Hiring manager screens
Before:
- Purpose of these calls was to gauge whether the candidate should move forward in our hiring process.
- The format was similar to regular behavioral panel interviews where I’d ask a bunch of “tell me about a time” questions.
- I was checking off questions but didn’t feel like I was getting the meaningful signals that I wanted around candidate and role match.
After:
- I clarified my purpose and adjusted the converation format to match: to checking for a fit between role needs and candidate needs.
- On the call, I describe role requirements in more detail, share context around current and upcoming goals, and explain the criteria for success in the role.
- I ask about the candidate’s career goals, what they like about working in QE, and what they want to get out of changing jobs.
Impact:
- I have a better understanding around whether the candidate is a good fit for the role: Do they have the skills or potential to be successful in this role? Do they have the potential to be successful at this company? Do they bring perspectives or experience that the team needs?
- I have a better understanding around whether the role is a good fit for the candidate: Can I support their career growth the way they want? Can I be the kind of manager they need? Does the company offer an environment that the candidate can succeed in?
Number of interview sessions
Before:
- Recruiter screen
- Hiring manager screen
- Two behavioral panels
- Technical panel
- Wrap-up w/hiring manager and department director
After:
- Recruiter screen
- Hiring manager screen
- One behavioral panel
- Technical panel
- Wrap-up w/hiring manager and department director
Impact:
- Ease of process can be a competitive advantage in hiring these days!

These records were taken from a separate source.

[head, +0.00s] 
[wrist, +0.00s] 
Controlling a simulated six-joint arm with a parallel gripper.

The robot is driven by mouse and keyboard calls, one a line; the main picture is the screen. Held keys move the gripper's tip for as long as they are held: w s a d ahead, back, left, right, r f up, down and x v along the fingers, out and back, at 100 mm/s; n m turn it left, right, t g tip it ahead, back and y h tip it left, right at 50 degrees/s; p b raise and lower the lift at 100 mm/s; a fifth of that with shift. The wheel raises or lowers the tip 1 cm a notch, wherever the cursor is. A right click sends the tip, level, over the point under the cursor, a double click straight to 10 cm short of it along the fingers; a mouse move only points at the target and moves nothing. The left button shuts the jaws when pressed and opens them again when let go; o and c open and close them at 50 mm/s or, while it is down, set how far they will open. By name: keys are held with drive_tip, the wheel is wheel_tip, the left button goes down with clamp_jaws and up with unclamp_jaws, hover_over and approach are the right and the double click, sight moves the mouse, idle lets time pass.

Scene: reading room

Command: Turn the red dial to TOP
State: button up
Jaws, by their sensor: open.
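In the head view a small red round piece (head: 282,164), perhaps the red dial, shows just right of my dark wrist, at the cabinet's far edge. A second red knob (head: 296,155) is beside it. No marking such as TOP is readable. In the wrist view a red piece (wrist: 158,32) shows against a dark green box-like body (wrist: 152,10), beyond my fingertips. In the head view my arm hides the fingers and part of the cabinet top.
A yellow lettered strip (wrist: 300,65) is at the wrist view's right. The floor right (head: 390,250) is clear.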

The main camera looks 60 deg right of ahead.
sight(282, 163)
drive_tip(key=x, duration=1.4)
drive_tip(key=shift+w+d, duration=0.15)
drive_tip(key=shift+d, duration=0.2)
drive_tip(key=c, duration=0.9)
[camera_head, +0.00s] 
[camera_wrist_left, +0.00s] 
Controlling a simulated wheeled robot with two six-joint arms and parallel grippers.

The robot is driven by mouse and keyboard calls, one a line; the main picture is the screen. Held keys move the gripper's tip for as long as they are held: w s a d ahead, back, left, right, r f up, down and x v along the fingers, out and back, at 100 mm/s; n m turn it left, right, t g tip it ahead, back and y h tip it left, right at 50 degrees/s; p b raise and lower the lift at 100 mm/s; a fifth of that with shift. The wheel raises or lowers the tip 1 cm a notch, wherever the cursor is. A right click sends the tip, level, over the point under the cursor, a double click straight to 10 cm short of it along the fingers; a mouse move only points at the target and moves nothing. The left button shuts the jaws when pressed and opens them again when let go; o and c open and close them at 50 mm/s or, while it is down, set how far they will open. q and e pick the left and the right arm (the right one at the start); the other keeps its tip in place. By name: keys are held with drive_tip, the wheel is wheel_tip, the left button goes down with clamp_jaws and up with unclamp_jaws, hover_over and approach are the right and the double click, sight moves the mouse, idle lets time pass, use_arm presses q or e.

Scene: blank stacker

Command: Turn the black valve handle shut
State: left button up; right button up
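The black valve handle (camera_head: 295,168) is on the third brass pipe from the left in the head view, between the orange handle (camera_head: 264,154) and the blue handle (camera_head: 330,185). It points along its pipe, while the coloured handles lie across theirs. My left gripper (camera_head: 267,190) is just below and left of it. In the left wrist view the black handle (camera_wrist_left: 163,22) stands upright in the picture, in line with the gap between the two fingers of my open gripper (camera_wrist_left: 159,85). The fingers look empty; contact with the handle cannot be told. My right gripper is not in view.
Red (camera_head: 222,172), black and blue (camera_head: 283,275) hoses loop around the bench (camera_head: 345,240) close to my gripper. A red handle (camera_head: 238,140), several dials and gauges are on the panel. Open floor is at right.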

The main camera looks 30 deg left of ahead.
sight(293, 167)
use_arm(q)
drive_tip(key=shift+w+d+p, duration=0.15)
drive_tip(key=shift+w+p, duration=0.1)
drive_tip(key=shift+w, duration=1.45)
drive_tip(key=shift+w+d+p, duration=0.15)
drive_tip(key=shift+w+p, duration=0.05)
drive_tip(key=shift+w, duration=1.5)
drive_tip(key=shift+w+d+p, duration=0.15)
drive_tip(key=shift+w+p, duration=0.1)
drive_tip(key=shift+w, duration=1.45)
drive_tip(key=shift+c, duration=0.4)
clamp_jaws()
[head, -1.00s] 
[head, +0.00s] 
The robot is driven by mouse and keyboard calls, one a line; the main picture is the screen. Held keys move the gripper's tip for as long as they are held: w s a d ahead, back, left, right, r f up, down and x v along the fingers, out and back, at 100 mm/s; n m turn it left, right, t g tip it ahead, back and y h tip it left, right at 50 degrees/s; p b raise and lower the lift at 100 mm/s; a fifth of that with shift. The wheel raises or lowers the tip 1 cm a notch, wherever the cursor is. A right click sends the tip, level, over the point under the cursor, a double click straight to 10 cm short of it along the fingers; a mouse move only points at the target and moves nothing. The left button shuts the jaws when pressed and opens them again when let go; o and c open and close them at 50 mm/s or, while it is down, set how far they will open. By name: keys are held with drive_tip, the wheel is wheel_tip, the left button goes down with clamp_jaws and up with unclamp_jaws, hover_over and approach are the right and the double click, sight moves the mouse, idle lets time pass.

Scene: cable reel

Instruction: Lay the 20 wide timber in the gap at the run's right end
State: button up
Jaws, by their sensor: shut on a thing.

- It’s less of a burden for the candidate’s schedule and asier for internal scheduling
- We’re still getting good insights on candidates without that additional behavioral panel. It hasn’t reduced the quality of feedback, and we’re able to make faster decisions.
Take-home assessment
Before:
- From the evaluation side, our rubric wasn’t great. There was some overlap and duplication between criteria, and overall it wasn’t really a good reflection of the things we actually wanted to assess.
- There was no direction around choosing a framework or technology for the assessment, which sometimes meant it was difficult for the interviewers to run through the candidate’s code and evaluate it meaningfully.
After:
- I updated the rubric to reflect the skills and experience we wanted to assess the candidate on.
- The email to candidates now included the high-level evaluation criteria in our email to the candidate.
- It also explained that the intended goal for the take-home was to see their current skills, and encouraged them to select a framework that they were already proficient in.
- We tell the candidate how interviewers will be running their test suite.
Impact:
- A clear rubric allowed us to evaluate the candidate on the skills that we defined as important for the role.
- Evaluating the assessment is easier for because the candidate can create the test suite with interviewers’ environment in mind.
- Candidates are set up for success because they know what’s important to us and what our expectations for the assessment are.
- I share additional details around this in a previous blog post: Updating Our Technical Assessment.
Introducing our panel process
Before:
- We sent a fairly generic email with the dates and times, and the names of the interviewers.
- We also included a “best practices” doc with information about the STAR method, links to research our company, and a reminder/reassurance that we’re here to get to know them, not try and trick them.
After:
- In addition to the “best practices” information, the email also introduces our overall interviewing process.
- The email offers additional context for the behavioral and technical panels.
- It also includes the question list for the candidate’s behavioral panel.
Impact:
- We’re creating a more collaborative interviewing process by setting expectations and sharing context ahead of time.
- It gives candidates the opportunity to prep and hopefully feel more comfortable participating in our process.
- I share a deeper dive around this topic in a previous blog post: More Inclusive, Less Stress: Updating Panel Interviews.
Whiteboarding interview
Before:
- We recently transitioned from take-home assessments to in-person technical interviews.
- When our interview runbook was created, we ran into many of the same challenges that I’d addressed with the take-home updates: the rubric wasn’t clear and didn’t address the skills we wanted to evaluate, and we didn’t set up enough context for candidates.
After:
- Updated the rubric to clearly ask interviewers to evaluate on critical skills.
- We made sure the flow of the interview gave candidates the opportunity to address the evaluation criteria.
- The email introducing the technical panel includes a link to the collaboration tool we use in the interview so they can get familiar with it beforehand.
- The email sets context around the whiteboarding session format and flow.
- It also includes an FAQ section to explain our goals behind it the technical interview, what we’re assessing them on, and how they can prepare for it.
Impact:
- A clear rubric means we’re assessing candidates on the criteria we care about, and also means we’re able to be consistent in our evaluation across candidates.
- “Whiteboarding” has a pretty negative connotation in the industry - it’s often assumed to mean pressurized leetcode traps. Sharing the context behind our technical interview can help reduce that pressure.
- The FAQ section sets a really collaborative tone, with the goal of showing the candidate that we want them to succeed and explaining what success looks like.
Creating change
Many of these updates are not big, sweeping changes - they’re iterations that have been made over time as I’ve learned how to do better. Some changes needed extra layers of approval, some called for working with colleagues to update, and some I decided on my own and shared with my recruiting partner to implement.
The running themes throughout all of these changes are transparency, inclusion, communication. Hiring often feels like a broken process, but it doesn’t have to be that way. Give candidates a better experience than you’ve had. Be thoughtful about your process, and reflect on how it could be improved before you need it - by that time, you’ll be too busy trying to hire to think about the process of it all!
What are some good hiring experiences you’ve had as a candidate? Hiring managers, how have you improved the hiring process at your company?